## Exercise description
Will you return, word for word, only the lines from the top of the data below down to and including the one with "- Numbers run"?

## Start Available records

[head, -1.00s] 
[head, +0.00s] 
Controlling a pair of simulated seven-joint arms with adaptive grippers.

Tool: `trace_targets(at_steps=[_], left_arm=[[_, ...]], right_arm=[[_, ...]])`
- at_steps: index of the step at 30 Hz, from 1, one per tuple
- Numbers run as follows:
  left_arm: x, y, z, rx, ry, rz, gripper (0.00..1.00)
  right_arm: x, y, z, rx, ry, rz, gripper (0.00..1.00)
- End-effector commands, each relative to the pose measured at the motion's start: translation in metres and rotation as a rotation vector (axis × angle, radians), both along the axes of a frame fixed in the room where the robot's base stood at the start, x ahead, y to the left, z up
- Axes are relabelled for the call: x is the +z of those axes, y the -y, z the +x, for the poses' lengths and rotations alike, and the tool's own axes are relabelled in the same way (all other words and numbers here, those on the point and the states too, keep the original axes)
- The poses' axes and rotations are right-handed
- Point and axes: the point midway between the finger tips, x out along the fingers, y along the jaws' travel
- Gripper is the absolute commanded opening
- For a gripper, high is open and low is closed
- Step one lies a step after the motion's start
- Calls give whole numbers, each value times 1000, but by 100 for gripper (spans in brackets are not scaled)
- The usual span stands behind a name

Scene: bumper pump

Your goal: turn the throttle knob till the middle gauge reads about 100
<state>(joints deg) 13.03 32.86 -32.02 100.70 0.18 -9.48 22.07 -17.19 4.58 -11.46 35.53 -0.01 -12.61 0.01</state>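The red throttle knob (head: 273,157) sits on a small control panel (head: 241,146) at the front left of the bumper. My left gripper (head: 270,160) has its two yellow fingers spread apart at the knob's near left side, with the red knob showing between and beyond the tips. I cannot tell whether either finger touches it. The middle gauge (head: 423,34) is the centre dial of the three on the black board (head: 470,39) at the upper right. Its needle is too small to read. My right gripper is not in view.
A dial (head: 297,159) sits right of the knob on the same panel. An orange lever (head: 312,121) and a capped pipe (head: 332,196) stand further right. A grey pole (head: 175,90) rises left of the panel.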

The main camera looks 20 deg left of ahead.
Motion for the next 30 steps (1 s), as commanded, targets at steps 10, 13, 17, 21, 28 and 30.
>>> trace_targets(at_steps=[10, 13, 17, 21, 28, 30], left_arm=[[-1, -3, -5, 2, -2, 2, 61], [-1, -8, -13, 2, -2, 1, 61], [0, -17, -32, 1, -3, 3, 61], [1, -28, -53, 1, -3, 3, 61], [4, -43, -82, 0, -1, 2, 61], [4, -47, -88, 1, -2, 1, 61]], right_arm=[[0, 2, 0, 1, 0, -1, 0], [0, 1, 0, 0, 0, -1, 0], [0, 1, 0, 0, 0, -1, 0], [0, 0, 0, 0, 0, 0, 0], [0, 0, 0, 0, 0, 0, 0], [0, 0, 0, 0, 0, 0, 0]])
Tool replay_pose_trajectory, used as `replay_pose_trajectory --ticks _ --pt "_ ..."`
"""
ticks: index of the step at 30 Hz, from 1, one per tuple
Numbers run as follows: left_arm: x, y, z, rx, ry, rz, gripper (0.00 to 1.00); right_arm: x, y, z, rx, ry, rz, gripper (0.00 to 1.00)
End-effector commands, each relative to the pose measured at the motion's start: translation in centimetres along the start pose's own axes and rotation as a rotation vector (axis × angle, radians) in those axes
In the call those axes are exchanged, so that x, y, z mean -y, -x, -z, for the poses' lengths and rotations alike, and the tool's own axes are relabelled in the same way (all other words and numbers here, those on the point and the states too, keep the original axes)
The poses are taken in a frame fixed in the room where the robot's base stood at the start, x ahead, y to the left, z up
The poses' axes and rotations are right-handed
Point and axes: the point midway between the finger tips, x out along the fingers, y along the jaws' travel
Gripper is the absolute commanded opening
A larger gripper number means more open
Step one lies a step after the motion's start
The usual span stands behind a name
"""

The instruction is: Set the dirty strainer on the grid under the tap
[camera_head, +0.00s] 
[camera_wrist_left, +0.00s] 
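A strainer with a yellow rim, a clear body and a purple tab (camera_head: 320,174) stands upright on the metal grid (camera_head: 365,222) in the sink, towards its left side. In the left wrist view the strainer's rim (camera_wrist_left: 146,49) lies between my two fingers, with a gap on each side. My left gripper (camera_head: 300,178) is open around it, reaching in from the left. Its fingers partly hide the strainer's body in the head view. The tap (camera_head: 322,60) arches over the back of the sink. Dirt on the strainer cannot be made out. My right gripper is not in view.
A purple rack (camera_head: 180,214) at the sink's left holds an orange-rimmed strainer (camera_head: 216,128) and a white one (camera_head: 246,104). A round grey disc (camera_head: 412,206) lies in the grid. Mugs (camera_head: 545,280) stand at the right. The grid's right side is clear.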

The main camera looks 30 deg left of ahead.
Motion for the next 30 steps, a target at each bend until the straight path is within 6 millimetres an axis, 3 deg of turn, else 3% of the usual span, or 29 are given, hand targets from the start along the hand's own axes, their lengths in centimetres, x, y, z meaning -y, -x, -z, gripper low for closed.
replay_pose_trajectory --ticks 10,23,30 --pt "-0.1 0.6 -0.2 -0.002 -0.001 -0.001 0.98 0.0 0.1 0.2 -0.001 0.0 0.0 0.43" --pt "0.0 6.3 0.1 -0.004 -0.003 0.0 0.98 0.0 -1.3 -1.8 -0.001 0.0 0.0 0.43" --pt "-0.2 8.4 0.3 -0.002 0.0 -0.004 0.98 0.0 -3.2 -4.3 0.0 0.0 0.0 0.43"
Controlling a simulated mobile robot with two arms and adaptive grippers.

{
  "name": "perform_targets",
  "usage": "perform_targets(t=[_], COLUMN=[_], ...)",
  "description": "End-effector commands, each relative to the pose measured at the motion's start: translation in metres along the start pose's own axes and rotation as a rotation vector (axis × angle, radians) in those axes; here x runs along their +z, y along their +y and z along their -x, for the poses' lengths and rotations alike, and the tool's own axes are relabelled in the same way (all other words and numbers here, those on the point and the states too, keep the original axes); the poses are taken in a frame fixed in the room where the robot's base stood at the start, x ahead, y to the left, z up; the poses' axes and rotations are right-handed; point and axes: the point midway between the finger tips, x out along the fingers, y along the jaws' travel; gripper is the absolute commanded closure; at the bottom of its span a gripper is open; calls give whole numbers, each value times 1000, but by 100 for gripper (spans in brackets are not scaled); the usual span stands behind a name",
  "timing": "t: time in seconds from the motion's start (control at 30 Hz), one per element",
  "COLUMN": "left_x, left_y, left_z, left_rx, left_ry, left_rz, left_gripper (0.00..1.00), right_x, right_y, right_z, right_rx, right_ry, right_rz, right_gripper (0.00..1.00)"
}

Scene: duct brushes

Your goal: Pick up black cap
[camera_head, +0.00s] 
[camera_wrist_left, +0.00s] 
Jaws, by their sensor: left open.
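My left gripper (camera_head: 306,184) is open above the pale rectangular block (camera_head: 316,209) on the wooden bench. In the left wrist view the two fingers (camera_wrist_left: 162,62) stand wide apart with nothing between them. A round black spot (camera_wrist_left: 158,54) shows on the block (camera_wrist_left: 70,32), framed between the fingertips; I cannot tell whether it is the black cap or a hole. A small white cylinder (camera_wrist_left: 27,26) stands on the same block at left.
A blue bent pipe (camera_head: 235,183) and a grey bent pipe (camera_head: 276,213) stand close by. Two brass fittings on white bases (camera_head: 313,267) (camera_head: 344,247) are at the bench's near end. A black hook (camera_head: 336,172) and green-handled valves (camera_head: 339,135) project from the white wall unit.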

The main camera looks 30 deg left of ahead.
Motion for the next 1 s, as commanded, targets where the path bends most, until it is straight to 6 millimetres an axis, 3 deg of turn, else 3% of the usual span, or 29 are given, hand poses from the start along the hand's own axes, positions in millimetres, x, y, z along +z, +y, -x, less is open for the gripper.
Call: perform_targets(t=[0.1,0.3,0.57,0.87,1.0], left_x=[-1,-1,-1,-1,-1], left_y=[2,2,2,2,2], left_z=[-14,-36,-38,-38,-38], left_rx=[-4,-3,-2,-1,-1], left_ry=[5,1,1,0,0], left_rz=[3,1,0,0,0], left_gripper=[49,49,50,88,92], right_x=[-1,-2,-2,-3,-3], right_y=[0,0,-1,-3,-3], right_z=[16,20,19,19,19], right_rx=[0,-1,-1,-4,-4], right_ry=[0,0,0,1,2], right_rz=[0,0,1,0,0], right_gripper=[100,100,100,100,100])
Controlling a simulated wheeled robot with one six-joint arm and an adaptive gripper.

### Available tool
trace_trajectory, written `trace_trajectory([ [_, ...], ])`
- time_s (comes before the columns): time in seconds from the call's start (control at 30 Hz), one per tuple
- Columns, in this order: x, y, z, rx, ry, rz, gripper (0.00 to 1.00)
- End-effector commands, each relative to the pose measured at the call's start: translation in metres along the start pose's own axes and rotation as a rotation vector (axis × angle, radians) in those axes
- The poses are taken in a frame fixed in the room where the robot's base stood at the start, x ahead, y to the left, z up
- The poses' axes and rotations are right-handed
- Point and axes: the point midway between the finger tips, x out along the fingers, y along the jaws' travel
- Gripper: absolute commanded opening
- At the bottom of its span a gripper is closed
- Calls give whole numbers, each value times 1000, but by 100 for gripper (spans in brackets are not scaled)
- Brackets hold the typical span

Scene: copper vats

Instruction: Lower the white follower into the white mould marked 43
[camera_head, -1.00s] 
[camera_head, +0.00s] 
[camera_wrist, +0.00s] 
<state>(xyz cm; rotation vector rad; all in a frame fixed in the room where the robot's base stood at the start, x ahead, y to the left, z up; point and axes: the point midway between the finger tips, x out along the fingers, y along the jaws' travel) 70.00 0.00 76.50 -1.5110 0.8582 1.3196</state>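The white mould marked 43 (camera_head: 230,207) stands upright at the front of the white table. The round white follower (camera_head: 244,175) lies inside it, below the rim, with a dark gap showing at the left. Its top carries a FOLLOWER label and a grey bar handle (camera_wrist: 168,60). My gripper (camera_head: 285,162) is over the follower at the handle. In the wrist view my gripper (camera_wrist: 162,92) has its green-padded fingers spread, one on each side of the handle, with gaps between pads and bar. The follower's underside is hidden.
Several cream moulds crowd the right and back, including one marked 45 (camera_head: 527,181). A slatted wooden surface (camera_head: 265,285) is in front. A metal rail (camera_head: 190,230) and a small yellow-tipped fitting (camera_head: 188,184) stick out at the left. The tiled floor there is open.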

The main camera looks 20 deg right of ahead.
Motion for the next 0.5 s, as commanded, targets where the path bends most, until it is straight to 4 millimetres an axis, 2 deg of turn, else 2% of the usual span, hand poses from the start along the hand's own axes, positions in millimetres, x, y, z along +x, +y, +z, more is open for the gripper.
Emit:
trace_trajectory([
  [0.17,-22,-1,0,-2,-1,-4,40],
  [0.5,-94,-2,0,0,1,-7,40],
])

## End Available records

## Exercise answer
[head, -1.00s] 
[head, +0.00s] 
Controlling a pair of simulated seven-joint arms with adaptive grippers.

Tool: `trace_targets(at_steps=[_], left_arm=[[_, ...]], right_arm=[[_, ...]])`
- at_steps: index of the step at 30 Hz, from 1, one per tuple
- Numbers run as follows:

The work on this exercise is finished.